At present Bárcenas takes care of more than 30 children. She says that she loves her job because it gives her so many professional experiences. “In these times, life cries out for working parents, so they bring their children here, and we cover the working mother’s place. You spread all your love over them, and at home you give a little bit. But I like it,” said the teacher. And if that is not enough, she says that the children own her. Sometimes she wants to say, “I am the mother, but I know that is not correct. The best satisfaction as a double shift mother is that children who have left the daycare center to go to other schools still come to visit me, and they love me as much as I love them.”
Leticia Galván Reyes
Galván is a 46-year-old mom who has a daughter and a son. She has worked at the center for 15 years, five in the daycare area and ten years in a program targeted to rescue children from street situations so they can attend school. The world where they live is full of violence, drugs, and dysfunctional families. She has had to face physical aggression at times because her mother’s love tells her she has to do something for the sake of these children.

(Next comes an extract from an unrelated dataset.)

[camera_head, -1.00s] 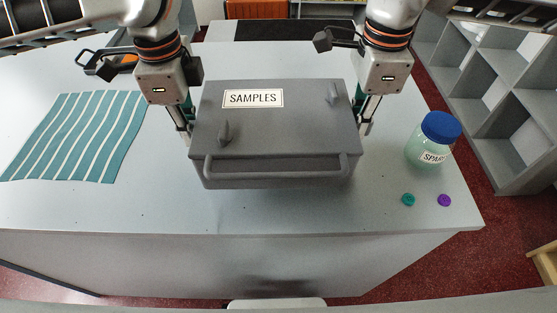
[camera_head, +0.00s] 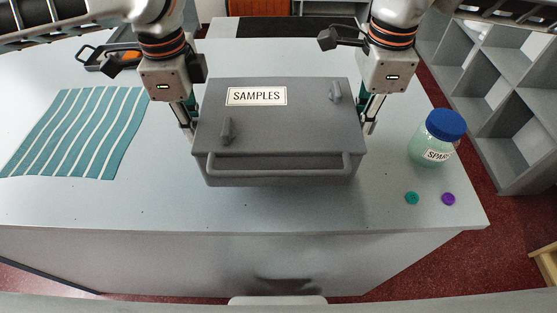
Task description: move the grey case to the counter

Like so many mothers, Galván had to “resign” from care of her own children for a long time because she had two jobs. She could see them only a few hours at night. “I always taught them the right path, and now they are respectful and affectionate as well as solid. Sometimes they come to pick me up from here; they love me so much,” she says. Galván also had to play the dad for her children.
“Here I take care of children who are dear to me. Some even say that they love me more than they love their own moms, and that makes me feel good but also uncomfortable. I love them and educate them. I do not punish them or yell at them. I just talk with them and tell them what is correct and what is not. I teach them how to eat, to go to the restroom, to wash their hands,” says Galván. Sometimes the moms come to her to get advice because the children do not want to eat at home. The moms get desperate. Galván questions, “How can they be desperate with just a couple of children? Here I watch over almost 40 children, and all of them are very respectful and attentive to our instructions. My own children say that I have a lot of patience and, although I am also very grumpy, they say that I am different with these children.”
There is a situation as a double mom that annoys Galván. “We lend our children to the parents (she jokes), and when they bring them back, we realize that they have fallen down and were injured or had other accidents. How is that possible?” she asks. She is very open and gives advice to the parents so they continue the good habits at home that are taught at the daycare center. “I tell the parents what to do to have better children, but in the end they do whatever they want. The children do not obey them because they punish them by not buying them this or that; we do not do that.”
Rodriguez, 22 years old, is waiting for Hanna, her new baby. Currently she is educating children from two to three years old. When she was younger, she developed a passion for taking care of babies. She used to take care of a newly born baby for a neighbor. She also worked as a social worker, and in the end she decided that she wanted to work at this daycare center.
“I teach my children the basic knowledge for starting pre-schoolers: colors, parts of the body, names of fruits, cleanliness, and I also train them to stop using diapers and to leave behind the baby bottles.” Rodríguez feels herself to be like one of the children. She talks with them and makes them laugh. “They are lovely although they also cry.” They kiss her belly and give her strength to continue working day by day. Some children call her mom, but she asks them to call her Maleni or teacher.
The May 10 Facts
A document from the Women’s National Institute says that Mother’s Day was celebrated for the first time in Mexico in 1911; however, it wasn’t until 1922 that the celebration became official.
On April 13, 1922, Excelsior, a national newspaper, published an article inviting people to celebrate Mother’s Day for the first time on May 10. According to history, the celebration was supported by then president Lázaro Cárdenas in order to instill in Mexicans that the family was the rock of the state. He also promoted festivals at schools for honoring the moms.
Although it is a day celebrated across the country, Mother’s Day is not an officially recognized Mexican holiday. Nevertheless, private and public institutions give a half-day off to moms so they can spend the day with their children or go to festivals at their children’s schools.
The last census from the National Institute of Geography and Statistics states that in the country there 40.8 million mothers older than 15 years. Of those, 71.6 percent have had at least one child. On the other hand, the Mexico Women’s Institute published that 18 percent of the mothers in the country are the heads of the family, and they live alone with the children (they are divorced, separated or; single).
During the last few years, the government has launched daycare centers that, according to INMUJERES, shelter more than one million children of more than 500,000 working mothers.